As part of an investigation launched by the Ankara Chief Public Prosecutor’s Office, detention warrants were issued on Tuesday for 35 academics who worked at now-closed universities around the country. Turkish police conducted operations in 32 provinces across Turkey and detained 27 suspects.

On Monday, the public prosecutor’s office in İstanbul issued detention warrants for 11 individuals over alleged Gülen links. Police detained 10 of the suspects.

Eight people were detained the same day in police operations in Kastamonu as part of an investigation by the public prosecutor’s office in the province.
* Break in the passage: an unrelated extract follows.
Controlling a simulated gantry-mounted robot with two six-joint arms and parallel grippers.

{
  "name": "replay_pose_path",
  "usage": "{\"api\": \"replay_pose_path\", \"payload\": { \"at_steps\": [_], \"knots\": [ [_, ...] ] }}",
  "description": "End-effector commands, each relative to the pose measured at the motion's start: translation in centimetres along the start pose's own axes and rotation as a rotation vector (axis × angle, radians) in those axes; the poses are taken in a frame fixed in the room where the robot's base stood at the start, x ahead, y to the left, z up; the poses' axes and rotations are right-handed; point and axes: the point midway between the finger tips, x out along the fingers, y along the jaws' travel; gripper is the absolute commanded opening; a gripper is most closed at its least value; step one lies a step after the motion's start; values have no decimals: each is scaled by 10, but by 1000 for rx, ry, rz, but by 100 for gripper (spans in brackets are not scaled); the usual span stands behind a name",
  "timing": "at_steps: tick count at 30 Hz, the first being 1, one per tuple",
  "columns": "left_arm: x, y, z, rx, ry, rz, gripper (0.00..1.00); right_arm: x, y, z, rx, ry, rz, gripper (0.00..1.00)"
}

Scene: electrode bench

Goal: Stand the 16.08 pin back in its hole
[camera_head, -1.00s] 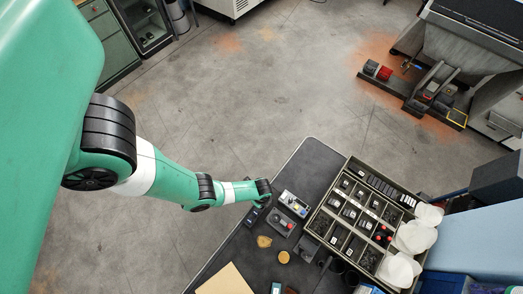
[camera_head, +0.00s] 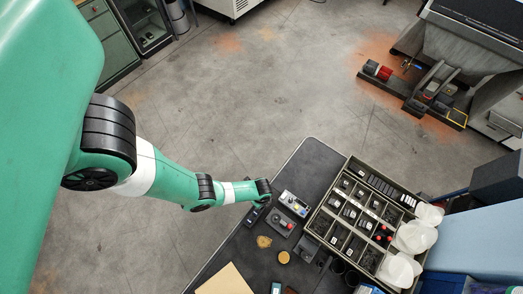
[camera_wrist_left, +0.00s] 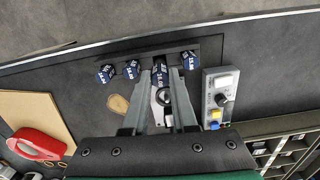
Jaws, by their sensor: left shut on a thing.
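My left gripper (camera_wrist_left: 160,84) is shut on the 16.08 pin (camera_wrist_left: 160,73), a dark blue labelled pin held between the two fingers in the left wrist view. The pin is over or at a dark rack (camera_wrist_left: 212,48); I cannot tell whether its lower end is in a hole. Two similar labelled pins (camera_wrist_left: 131,69) stand to its left and another (camera_wrist_left: 190,61) to its right. In the head view the left gripper (camera_head: 260,203) is small at the bench's left edge, and the pin is too small to tell. My right gripper is not in view.
A grey device with a knob (camera_wrist_left: 219,97) sits just right of the rack. A compartment tray (camera_head: 314,217) with dark parts and white bags lies further right. A tan sheet (camera_head: 228,280) and a red tape roll (camera_wrist_left: 37,145) are on the bench (camera_head: 318,160).

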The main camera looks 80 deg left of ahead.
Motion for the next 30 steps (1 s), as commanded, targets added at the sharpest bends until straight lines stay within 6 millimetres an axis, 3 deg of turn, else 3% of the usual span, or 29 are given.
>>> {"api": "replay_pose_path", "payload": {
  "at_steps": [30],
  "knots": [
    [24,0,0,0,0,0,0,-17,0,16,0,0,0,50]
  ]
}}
Turkish President Recep Tayyip Erdoğan has been targeting followers of the Gülen movement, inspired by Turkish Muslim cleric Fethullah Gülen, since the corruption investigations of December 17-25, 2013, which implicated then-prime minister Erdoğan, his family members and his inner circle.

Dismissing the investigations as a Gülenist coup and conspiracy against his government, Erdoğan designated the movement as a terrorist organization and began to target its members. He intensified the crackdown on the movement following an abortive putsch in July 2016, that he accused Gülen of masterminding. Gülen and the movement strongly deny involvement in the coup attempt or any terrorist activity.

Following the coup attempt, the Turkish government declared a state of emergency and carried out a massive purge of state institutions under the pretext of an anti-coup fight. More than 130,000 public servants, including 7,316 academics, 4,156 judges and prosecutors, as well as 24,706 members of the armed forces, were summarily removed from their jobs for alleged membership in or relationships with “terrorist organizations” by emergency decree-laws subject to neither judicial nor parliamentary scrutiny.

Professors, associate professors and lecturers from nearly all universities in Turkey were targeted in the government’s post-coup crackdown.

In addition to the thousands who were jailed, scores of other Gülen movement followers had to flee Turkey to avoid the government crackdown.